En accompagnant les migrants depuis trente ans pour les soigner et leur permettre d’accéder à leurs droits, Médecins du Monde s’inscrit dans une action résolument citoyenne et solidaire. Nous sommes présents tout au long des parcours migratoires, depuis les zones de conflit, en passant par la Grèce et jusqu’à Calais.

Plus de 3000 exilés vivent aujourd’hui à Calais dans des conditions indignes sur une ancienne décharge sauvage. Les épidémies ne sont pas prises en charge par les autorités sanitaires, dont c’est la responsabilité. Mettant en œuvre les compétences et les moyens logistiques habituellement réservés aux situations de guerre ou de catastrophe, les équipes de MDM soignent et partagent le quotidien de ceux qui ne recherchent qu’une vie paisible, hantés par la violence de leur propre vécu et les souffrances de ceux qui sont restés au pays.

Les Etats français et anglais sont d’ores et déjà complices de la création de cet immense bidonville. Les nouvelles mesures essentiellement sécuritaires annoncées récemment par la France et Le Royaume Uni vont renforcer le rejet et la précarité de ces migrants. Elles sont indignes de pays dont les droits de l’homme et la liberté sont des valeurs fondatrices.

Acteurs de la société civile, nous œuvrons aussi à faire bouger l’opinion sur les questions migratoires. Nous attendons ainsi de nos gouvernements des messages pédagogiques et non démagogiques reflétant la réalité des situations. Demander l’asile ne constitue pas un crime. Les migrants ne sont pas une menace sécuritaire. Ils ne viennent pas envahir l’Europe ni se faire soigner. Les migrants sont simplement dans une quête acharnée et légitime d’un projet de vie digne.
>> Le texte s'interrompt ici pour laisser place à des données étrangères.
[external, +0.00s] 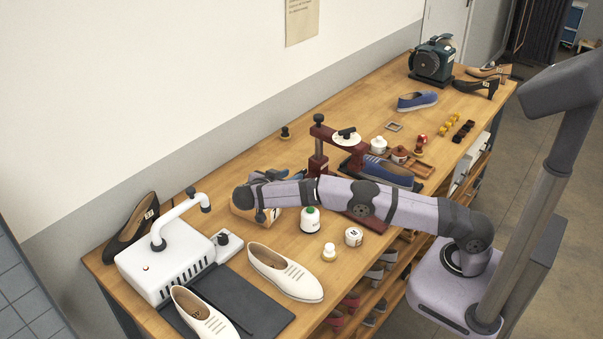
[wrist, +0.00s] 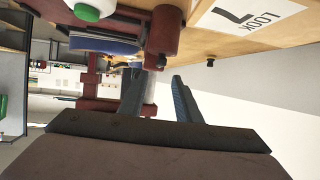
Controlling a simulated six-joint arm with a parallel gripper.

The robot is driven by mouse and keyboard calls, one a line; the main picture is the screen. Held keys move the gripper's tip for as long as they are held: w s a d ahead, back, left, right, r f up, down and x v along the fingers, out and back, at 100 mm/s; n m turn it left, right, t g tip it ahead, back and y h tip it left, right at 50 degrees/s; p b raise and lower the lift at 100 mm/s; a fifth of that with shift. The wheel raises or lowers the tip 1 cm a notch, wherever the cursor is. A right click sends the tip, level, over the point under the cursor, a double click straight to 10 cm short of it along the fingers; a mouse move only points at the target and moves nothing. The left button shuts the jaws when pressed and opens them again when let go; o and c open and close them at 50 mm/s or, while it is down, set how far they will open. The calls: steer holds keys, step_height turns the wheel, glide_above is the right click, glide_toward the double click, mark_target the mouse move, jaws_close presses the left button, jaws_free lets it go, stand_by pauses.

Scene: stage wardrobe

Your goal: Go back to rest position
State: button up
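My arm reaches left across the wooden workbench (external: 245,160), with its wrist over a light wooden block. My gripper (external: 283,174) is small and partly hidden by my own wrist in the external view. It points toward the dark red press (external: 318,150). In the wrist view my gripper (wrist: 158,95) shows two blue-grey fingers apart, with no object held between them. The press (wrist: 165,35) and its grey post show beyond the fingers.
A green-capped white bottle (external: 310,220) and two small jars stand beside my arm. A white machine (external: 165,262) and cream shoes (external: 285,272) lie left. Blue shoes and small pots lie beyond my arm.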

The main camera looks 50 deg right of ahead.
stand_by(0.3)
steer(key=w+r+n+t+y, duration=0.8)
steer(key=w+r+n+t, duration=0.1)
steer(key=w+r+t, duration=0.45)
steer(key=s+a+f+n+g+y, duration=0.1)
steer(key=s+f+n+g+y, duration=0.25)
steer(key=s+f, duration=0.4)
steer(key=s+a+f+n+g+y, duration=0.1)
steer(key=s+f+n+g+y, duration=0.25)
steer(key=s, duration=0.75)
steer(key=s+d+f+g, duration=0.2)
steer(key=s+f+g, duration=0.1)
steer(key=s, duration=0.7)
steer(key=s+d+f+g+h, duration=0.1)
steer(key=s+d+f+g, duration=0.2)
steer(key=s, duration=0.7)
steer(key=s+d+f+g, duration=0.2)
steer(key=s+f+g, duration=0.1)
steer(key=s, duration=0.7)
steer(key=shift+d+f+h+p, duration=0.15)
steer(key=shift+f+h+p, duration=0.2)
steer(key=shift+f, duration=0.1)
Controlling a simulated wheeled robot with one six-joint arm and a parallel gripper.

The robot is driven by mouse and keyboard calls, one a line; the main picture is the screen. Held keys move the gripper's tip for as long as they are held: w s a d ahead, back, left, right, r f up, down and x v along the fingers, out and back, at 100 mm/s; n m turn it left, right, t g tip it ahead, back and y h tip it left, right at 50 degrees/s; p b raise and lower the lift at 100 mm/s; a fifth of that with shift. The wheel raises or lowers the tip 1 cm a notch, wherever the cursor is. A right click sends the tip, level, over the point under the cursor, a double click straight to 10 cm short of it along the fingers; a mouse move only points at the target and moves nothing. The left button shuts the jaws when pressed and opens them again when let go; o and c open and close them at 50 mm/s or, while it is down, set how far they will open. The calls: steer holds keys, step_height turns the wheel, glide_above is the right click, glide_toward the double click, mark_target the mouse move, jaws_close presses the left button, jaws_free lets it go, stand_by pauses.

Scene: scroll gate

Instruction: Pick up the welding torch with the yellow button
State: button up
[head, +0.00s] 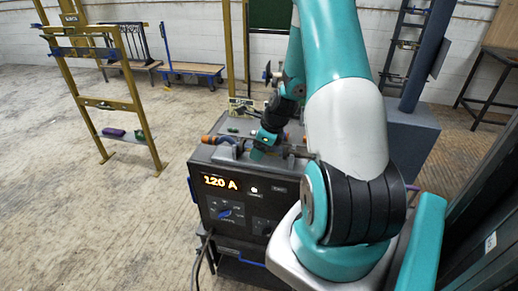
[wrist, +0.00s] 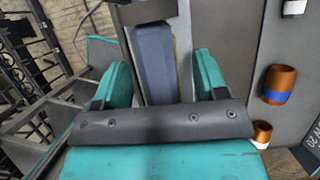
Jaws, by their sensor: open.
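My gripper (head: 262,146) is over the top of the dark welding machine (head: 240,208), low and close to it. In the wrist view its two teal fingers (wrist: 160,68) are open, one on each side of a long blue-grey handle-like piece (wrist: 153,52). A thin yellowish line shows along that piece's right edge. I cannot tell whether it is part of a torch. An orange end (head: 208,139) shows at the machine's top left. I cannot make out a yellow button; my arm hides part of the top.
The machine's front has a lit "120 A" display (head: 220,183) and knobs. A yellow frame (head: 98,85) stands at the left, with a purple item on its shelf. A flat cart (head: 190,68) stands behind.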

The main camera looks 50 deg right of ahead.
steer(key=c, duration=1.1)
Il est donc urgent d’accélérer la mise en place de mécanismes d’accueil et de protection à la hauteur des besoins. Les difficultés techniques s’estomperont rapidement si une volonté politique forte s’affirme enfin. Il est de la responsabilité des Etats européens d’élaborer un plan stratégique global et durable comportant des clés de répartition, respectant le droit d’asile et s’accompagnant de moyens financiers dédiés. Une réflexion incluant les pays d’origine doit aussi s’engager au plus vite sur des voies légales de mobilité, pour une migration circulaire sans brutalité ni hécatombe.

L’Europe a su faire face à des crises financières en mettant sur la table des moyens considérables. Elle vit aujourd’hui un moment de vérité où se jouent ses valeurs et qui nécessite autant de réactivité et d’ambition. Un peu de courage ! Cessez d’essayer de gagner du temps. N’entassez plus les migrants dans des camps indignes. Trouvez des solutions durables et dignes pour résoudre ces questions migratoires. Humanisez votre réponse. Cessez de harceler ceux qui ont vécu l’enfer. Reconnaissez l’apport démographique et économique de la migration.

Du terrain où nos équipes travaillent jour et nuit, nous vous interpellons en connaissance de cause et ne cesserons de le faire jusqu’à ce que les migrants recouvrent leurs droits, tous leurs droits, rien que leurs droits. Faites de Calais la première pierre de cet édifice. Et au-delà de Calais, rendez à l’Europe sa vocation de terre d’accueil et de dignité.

A défaut, nous risquons, vous risquez, une dislocation de l’idée même du projet européen.